Yoo teaches about American religious culture and history at Columbia Theological Seminary in Decatur, Georgia – a catbird seat for looking at how Presbyterians from the South viewed slavery and issues of race. His research is also informed by his own family history – he’s the son of Korean immigrants and the father of two Korean-American children.

A slide from Yoo’s presentation

Yoo struggled to find an answer when his daughter, who was learning about the civil rights struggles of the 1950s and 1960s and the Montgomery bus boycotts, asked him: “Daddy, if we were living at that time, where would we have sat on the bus?”

His Korean-American daughter is growing up and asking questions in a country in which “there has always been the steadfast and enduring belief in partiality and privilege,” Yoo said.

“Many of us are haunted by white Christians,” he said. “We’re haunted by the lack of progress” even in churches that claim to stand for racial justice.

During opening worship, Nancy Benton-Nicol, a Presbyterian minister who formerly worked for the Presbyterian Mission Agency (as associate for gender and racial justice) and for the Presbyterian Foundation (in theological education funds development) spoke of her own Imago Dei dream.

It’s a dream that “sooner rather than later, we might finally, finally grasp that the Imago Dei, the image of God, is made manifest in multiplicity and in equal measure,” Benton-Nicol said “The diversity of humanity does not diminish this reality,” she said, as “all bear the divine imprint.”

That idea – that all are valuable and created in the image of God – has not always been what Presbyterian pastors have taught or Christians have believed.
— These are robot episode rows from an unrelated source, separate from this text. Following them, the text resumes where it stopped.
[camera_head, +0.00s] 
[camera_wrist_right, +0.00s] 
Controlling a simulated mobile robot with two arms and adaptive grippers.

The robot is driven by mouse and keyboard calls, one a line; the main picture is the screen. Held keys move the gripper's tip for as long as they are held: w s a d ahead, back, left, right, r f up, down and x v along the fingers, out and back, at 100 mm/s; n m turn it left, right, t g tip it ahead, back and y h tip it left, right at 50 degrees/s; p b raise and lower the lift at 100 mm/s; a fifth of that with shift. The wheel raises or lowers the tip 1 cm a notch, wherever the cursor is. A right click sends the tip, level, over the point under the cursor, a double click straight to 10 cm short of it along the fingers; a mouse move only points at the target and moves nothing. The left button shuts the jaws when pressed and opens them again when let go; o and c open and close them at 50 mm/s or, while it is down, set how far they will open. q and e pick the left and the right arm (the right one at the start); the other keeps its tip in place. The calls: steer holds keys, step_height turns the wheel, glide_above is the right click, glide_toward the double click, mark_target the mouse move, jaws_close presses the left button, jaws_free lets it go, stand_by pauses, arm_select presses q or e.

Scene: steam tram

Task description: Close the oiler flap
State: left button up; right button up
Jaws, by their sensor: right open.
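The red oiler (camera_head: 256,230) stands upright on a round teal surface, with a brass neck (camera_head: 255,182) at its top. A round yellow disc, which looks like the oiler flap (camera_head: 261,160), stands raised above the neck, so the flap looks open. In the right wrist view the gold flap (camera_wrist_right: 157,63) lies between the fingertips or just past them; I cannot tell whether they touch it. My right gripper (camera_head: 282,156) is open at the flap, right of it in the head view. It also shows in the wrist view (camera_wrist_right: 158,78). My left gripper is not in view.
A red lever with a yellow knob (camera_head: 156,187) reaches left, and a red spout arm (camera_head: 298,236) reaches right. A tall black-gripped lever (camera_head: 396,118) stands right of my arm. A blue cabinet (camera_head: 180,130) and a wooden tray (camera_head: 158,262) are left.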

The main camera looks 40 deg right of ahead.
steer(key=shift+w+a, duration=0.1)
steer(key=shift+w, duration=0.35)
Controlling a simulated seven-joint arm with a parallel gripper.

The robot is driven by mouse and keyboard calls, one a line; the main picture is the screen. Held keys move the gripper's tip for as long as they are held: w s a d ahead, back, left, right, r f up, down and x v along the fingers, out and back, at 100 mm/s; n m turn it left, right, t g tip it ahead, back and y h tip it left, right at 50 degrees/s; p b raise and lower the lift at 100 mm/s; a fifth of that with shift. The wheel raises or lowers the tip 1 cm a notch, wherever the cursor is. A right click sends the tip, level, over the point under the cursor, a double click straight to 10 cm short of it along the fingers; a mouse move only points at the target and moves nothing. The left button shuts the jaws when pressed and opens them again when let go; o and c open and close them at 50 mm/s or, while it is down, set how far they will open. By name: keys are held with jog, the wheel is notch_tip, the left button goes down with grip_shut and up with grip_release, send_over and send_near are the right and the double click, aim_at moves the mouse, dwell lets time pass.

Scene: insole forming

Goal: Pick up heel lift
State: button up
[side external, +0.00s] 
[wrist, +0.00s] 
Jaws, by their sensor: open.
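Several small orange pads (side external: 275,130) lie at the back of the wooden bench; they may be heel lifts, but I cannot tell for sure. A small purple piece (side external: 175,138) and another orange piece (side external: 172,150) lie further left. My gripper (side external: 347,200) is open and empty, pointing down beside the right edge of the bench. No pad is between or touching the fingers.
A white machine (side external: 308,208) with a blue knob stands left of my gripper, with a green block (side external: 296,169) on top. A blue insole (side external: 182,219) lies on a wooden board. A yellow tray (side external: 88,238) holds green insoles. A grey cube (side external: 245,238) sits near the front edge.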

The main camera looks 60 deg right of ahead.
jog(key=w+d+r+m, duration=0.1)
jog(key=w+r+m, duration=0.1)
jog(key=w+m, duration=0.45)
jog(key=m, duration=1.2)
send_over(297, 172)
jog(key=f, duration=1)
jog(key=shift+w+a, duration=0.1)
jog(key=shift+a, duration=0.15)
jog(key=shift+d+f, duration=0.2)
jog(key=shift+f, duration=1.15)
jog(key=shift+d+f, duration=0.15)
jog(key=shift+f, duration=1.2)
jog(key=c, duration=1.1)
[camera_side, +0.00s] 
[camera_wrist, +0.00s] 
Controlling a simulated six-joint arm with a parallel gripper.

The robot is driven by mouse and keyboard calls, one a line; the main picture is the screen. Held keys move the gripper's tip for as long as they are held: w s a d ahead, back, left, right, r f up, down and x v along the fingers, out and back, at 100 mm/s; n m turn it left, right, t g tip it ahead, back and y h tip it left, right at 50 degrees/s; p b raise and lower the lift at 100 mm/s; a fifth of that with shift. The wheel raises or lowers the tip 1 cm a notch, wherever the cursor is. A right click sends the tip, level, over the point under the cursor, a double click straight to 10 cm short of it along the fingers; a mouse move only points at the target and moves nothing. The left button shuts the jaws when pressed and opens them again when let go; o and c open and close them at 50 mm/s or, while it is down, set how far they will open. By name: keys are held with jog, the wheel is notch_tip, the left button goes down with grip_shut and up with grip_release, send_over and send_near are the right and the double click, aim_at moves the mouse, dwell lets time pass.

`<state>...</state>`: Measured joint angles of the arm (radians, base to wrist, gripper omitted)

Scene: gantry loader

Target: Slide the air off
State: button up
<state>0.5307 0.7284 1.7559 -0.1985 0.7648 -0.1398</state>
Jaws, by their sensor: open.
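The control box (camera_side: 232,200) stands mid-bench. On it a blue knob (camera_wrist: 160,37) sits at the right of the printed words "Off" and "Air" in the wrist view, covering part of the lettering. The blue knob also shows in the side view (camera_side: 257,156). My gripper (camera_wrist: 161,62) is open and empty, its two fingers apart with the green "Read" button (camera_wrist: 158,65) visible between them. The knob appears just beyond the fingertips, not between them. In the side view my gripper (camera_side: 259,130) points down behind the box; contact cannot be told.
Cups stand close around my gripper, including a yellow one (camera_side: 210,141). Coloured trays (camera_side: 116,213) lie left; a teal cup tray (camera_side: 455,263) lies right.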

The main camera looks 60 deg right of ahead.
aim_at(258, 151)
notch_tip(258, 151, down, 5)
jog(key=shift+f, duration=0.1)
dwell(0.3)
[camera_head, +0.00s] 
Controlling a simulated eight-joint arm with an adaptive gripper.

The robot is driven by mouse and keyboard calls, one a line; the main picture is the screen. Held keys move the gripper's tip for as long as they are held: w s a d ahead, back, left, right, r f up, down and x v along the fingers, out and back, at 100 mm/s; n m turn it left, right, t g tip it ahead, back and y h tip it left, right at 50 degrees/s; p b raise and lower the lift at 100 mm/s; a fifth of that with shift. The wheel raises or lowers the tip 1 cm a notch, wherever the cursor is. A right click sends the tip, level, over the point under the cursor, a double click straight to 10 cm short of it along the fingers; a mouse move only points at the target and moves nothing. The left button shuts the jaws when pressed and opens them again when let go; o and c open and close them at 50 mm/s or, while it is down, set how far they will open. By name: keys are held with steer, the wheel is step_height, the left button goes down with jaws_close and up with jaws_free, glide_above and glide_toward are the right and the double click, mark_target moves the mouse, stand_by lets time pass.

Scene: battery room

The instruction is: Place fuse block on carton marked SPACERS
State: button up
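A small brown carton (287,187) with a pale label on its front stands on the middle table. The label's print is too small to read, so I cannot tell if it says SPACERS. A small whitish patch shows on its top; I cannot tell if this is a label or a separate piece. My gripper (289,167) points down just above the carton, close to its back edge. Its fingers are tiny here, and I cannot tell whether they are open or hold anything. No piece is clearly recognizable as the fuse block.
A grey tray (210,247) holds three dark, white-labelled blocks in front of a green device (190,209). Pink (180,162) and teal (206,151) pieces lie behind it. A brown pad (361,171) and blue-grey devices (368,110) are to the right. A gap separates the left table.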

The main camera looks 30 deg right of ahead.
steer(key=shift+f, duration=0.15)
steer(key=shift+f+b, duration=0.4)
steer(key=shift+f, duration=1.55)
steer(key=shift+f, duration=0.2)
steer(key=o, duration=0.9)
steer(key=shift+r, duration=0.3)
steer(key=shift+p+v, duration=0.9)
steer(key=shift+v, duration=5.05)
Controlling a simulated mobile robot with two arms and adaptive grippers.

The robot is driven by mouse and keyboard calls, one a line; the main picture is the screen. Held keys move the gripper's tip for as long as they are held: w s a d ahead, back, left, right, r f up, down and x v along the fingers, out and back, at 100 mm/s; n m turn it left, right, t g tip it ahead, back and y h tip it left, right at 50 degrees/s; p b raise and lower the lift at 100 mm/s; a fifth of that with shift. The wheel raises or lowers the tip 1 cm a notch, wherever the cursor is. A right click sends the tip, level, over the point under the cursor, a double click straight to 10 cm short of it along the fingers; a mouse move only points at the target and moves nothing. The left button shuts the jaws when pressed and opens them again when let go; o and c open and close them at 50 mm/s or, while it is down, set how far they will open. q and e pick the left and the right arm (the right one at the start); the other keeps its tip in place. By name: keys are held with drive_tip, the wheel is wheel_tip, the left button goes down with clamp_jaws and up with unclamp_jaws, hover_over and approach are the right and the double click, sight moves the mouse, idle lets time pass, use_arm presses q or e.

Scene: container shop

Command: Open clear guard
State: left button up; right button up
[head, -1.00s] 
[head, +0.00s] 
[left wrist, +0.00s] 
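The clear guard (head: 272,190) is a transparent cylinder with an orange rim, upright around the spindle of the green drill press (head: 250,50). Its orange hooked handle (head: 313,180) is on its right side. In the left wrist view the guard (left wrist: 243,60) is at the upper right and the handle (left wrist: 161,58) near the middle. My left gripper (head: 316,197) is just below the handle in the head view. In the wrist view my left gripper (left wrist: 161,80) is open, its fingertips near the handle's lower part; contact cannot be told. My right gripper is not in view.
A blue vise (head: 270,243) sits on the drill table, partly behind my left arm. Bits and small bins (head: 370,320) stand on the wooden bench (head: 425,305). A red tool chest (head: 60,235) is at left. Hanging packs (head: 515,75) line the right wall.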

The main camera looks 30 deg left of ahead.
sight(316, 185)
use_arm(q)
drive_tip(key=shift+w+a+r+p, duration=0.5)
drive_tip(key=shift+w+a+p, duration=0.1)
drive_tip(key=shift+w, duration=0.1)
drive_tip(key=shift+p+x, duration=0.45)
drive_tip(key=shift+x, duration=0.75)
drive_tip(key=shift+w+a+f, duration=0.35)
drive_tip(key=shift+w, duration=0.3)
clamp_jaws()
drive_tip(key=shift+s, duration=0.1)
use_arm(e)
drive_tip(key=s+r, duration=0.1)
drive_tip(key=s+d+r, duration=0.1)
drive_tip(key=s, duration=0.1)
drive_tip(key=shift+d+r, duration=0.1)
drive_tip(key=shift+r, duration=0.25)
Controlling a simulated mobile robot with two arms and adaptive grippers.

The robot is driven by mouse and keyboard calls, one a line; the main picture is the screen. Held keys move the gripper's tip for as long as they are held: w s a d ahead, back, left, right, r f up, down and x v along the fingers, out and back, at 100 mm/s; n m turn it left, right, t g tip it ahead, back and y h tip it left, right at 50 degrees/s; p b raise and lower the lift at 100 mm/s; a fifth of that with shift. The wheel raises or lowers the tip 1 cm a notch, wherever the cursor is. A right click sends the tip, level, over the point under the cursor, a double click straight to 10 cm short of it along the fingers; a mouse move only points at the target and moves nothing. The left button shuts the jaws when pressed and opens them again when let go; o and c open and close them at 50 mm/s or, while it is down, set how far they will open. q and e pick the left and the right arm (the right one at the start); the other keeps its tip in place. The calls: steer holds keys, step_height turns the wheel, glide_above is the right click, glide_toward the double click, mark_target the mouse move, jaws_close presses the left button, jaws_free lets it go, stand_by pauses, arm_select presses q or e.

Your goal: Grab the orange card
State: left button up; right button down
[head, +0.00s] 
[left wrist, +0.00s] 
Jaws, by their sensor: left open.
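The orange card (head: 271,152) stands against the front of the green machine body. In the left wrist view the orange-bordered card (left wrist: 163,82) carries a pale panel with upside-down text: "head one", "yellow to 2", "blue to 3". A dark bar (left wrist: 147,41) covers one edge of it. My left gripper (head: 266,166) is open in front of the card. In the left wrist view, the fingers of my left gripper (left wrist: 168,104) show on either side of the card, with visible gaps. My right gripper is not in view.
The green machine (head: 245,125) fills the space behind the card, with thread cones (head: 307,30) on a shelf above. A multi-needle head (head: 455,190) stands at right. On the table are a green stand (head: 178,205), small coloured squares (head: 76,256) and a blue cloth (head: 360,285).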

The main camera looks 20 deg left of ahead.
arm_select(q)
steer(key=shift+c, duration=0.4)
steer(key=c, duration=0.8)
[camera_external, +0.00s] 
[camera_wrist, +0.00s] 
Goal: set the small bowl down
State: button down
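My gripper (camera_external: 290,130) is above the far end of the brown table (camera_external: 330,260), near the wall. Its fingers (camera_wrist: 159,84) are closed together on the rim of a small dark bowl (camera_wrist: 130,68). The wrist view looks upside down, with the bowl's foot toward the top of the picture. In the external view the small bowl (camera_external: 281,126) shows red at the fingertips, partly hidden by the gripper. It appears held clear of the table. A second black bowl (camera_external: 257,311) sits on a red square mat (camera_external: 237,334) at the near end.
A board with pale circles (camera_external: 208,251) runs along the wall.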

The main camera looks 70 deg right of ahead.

Yoo unpacked some of what he has learned in his study of, as he put it, “why did so many otherwise good white Presbyterians support slavery and segregation?”

He cited Josiah Strong, a Protestant pastor in the 1880s and 90s who believed, Yoo said, that “God created white persons to rescue persons of color.”

William Yoo

And George Armstrong, who posited in the Christian doctrine of slavery in 1857 that “to leave a partially-civilized race in the midst of the Anglo Saxon race would only lead to their destruction” – a conclusion that was “really rooted in the belief that the two races were not equal,” he said.

And Yoo cited the white ministers who criticized Martin Luther King Jr. for being too political, too confrontational – the white moderates of whom King referred to in his “Letter from a Birmingham Jail”:

“First, I must confess that over the past few years I have been gravely disappointed with the white moderate. I have almost reached the regrettable conclusion that the Negro’s great stumbling block in his stride toward freedom is not the White Citizen’s Counciler or the Ku Klux Klanner, but the white moderate, who is more devoted to “order” than to justice.”

Yoo said he’s still trying to sort out the question of how Southern Presbyterians viewed slavery. “Is it just an accident of geography” – where they were born and lived?

And what about whites now who say they don’t understand the Black Lives Matter movement, Yoo asked, or the concerns of immigrants? “It’s not theology – it’s distance,” he said. “It’s social distance” – with many whites having few close friendships or connections with people of color.

Many whites who supported slavery didn’t see blacks as Imago Dei – equal, valued, even civilized. “The only African-Americans they ever saw were in chains,” Yoo said. And many whites today “don’t regularly rub shoulders with people of color,” either in their social networks or in the books they read, the movies they watch, the music to which they listen.

“The question I ask is: Why haven’t we progressed any further?”